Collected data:
########################################

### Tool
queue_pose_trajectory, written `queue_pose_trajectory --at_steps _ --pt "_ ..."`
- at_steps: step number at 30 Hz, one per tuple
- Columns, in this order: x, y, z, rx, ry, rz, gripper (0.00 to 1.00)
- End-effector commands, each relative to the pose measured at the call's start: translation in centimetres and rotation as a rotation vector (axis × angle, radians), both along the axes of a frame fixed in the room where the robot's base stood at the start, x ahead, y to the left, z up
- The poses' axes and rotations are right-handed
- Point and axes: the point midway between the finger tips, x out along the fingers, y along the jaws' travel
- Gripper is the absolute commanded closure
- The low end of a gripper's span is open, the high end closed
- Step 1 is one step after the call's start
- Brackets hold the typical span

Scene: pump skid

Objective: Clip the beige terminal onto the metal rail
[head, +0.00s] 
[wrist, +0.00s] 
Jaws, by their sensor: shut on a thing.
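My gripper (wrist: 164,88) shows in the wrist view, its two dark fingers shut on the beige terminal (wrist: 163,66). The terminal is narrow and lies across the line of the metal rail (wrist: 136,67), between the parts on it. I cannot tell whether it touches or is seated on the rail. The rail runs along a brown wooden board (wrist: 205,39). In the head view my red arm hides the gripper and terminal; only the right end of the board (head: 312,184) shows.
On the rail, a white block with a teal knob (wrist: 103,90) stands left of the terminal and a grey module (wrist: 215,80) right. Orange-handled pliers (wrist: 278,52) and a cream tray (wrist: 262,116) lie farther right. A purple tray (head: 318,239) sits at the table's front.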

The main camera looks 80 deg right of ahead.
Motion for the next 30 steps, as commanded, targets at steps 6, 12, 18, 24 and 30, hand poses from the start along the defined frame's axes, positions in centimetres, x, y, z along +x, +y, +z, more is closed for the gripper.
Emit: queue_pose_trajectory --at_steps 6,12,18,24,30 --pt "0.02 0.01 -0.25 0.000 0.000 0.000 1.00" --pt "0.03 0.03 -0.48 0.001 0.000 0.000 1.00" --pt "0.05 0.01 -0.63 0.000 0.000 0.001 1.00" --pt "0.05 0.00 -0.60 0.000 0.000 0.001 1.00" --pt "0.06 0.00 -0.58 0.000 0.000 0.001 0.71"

########################################

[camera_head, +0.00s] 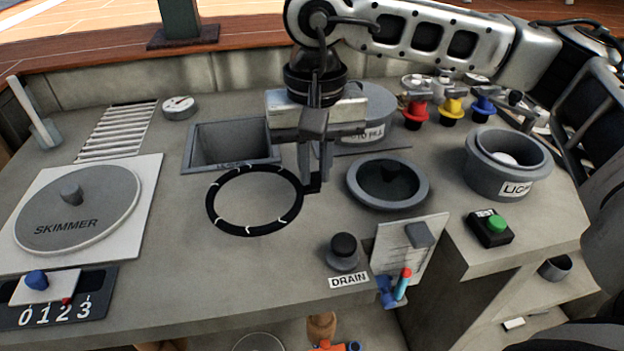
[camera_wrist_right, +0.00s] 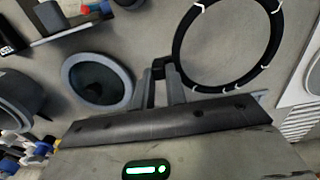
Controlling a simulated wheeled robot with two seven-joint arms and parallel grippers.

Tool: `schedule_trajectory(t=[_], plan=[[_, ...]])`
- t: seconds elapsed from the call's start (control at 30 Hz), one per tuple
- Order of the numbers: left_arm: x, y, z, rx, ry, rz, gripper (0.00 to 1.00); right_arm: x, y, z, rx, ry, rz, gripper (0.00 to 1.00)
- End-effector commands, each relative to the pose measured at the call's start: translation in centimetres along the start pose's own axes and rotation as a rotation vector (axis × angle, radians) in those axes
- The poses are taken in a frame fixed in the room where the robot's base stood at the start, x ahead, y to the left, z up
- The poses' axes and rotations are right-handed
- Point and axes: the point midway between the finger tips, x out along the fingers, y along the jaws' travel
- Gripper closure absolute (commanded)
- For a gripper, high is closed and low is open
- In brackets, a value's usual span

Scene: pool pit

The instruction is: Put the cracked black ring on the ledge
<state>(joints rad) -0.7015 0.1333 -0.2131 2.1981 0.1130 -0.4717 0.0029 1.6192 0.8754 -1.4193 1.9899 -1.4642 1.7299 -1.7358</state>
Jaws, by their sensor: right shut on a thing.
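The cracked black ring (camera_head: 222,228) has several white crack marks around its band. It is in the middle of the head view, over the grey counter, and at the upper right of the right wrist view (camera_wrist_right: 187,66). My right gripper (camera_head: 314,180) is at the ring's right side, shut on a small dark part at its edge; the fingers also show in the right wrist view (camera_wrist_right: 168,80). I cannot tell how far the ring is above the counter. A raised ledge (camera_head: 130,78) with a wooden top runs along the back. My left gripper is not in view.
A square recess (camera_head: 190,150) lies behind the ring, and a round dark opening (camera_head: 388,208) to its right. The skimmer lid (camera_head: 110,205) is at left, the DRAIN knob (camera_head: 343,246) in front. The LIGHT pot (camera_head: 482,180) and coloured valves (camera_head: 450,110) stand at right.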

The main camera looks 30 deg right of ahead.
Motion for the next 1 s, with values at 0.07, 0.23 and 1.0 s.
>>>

########################################

Give again, word for word, every line of the listing above from the one with "- For a gripper, high" to the one with "<state>(joints rad) -0.7015", both inclusive, and nothing beyond them.

Output of the task:
- For a gripper, high is closed and low is open
- In brackets, a value's usual span

Scene: pool pit

The instruction is: Put the cracked black ring on the ledge
<state>(joints rad) -0.7015 0.1333 -0.2131 2.1981 0.1130 -0.4717 0.0029 1.6192 0.8754 -1.4193 1.9899 -1.4642 1.7299 -1.7358</state>

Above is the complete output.